The evidence details the government's scramble last fall to make its case for supporting the Bush administration's confrontation with Iraq and, this summer, its all-out charge to respond to the BBC accusations.

The previous appearance of a prime minister before a judicial inquiry took place in 1994, when Blair's Conservative predecessor, John Major, testified before investigators reviewing 1980s arms sales to Iraq, made when Major was a government official.

The ultimate political impact of the current inquiry may not be clear until Hutton issues his conclusions. The judge's mission does not include evaluating the official case for war, although he will probably make some assessment of the debate over the dossier and, therefore, the question of political interference.

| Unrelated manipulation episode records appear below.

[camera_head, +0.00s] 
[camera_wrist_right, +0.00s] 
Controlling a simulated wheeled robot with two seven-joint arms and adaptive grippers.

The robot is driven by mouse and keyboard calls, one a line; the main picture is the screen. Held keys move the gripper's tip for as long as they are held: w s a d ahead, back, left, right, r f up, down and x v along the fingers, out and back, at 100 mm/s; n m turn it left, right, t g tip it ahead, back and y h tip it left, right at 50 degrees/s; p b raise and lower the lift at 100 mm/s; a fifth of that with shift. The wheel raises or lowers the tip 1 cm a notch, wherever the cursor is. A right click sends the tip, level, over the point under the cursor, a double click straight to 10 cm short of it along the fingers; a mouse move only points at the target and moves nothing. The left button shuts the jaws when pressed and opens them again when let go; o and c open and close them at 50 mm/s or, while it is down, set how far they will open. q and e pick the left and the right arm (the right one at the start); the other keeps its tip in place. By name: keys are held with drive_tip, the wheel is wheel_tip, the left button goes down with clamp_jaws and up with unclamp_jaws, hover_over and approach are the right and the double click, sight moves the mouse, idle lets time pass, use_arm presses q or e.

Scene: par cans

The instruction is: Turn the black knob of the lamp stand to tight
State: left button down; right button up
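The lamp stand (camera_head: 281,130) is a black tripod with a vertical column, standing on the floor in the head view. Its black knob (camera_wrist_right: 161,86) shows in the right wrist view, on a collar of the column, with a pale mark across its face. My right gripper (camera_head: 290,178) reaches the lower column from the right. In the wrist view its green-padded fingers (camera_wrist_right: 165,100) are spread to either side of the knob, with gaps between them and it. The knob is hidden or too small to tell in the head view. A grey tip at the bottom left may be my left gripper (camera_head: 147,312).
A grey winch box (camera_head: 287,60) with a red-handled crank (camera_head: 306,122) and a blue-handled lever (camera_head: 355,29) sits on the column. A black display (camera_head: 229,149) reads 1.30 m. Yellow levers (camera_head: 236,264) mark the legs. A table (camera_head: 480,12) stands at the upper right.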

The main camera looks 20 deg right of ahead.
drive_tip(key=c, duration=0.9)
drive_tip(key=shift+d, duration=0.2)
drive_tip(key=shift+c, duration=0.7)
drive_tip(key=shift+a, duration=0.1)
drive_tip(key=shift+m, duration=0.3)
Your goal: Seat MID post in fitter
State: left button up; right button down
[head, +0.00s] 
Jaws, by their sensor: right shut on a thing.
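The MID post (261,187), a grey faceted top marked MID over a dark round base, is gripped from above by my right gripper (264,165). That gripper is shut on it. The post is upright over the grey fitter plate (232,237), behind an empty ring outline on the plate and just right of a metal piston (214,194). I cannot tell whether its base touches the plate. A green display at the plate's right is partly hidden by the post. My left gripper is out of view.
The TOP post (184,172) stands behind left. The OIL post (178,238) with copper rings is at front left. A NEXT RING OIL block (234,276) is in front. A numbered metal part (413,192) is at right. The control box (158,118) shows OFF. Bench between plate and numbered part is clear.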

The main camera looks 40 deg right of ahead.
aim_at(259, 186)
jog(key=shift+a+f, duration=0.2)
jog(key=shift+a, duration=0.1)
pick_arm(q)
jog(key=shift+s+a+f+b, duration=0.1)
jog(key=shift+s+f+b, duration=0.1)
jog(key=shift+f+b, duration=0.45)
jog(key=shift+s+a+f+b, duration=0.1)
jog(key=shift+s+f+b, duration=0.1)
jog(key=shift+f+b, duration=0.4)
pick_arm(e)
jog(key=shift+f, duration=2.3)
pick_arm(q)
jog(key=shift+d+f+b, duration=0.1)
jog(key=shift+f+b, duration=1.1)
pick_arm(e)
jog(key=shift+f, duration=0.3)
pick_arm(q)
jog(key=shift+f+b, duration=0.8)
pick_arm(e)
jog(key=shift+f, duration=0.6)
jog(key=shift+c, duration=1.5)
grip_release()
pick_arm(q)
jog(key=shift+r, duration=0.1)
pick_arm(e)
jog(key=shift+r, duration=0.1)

As for the reasons behind Kelly's death, the inquiry has offered hints into personal as well as political factors affecting the scientist's state of mind. Even before the uproar, he had been frustrated when he set off on a government inspection mission to Iraq and was turned back because of a paperwork foul-up.

His wife had been especially upset about the media onslaught on the day before his death. His supervisors were e-mailing him new questions about other contacts with reporters on the day he went out into the woods and, police say, slashed his left wrist.

Hutton will have to make a difficult determination about whether the government's treatment of Kelly was proper.

On Thursday, Blair did not offer words of condolence or regret for Kelly's death, surprising commentators who are accustomed to the prime minister's knack for the human touch.

Testifying that he and his aides discussed the potential pressure on Kelly if his employers made his name public, Blair said officials saw the scientist as a man "of a certain robustness" who was used to dealing with the media.

"Having said that, incidentally, it is never, ever a pleasant thing, indeed it is a deeply unpleasant thing, to come suddenly into the media spotlight," Blair said. "But there was, in my view, no way of avoiding the fact that you could not keep this information private."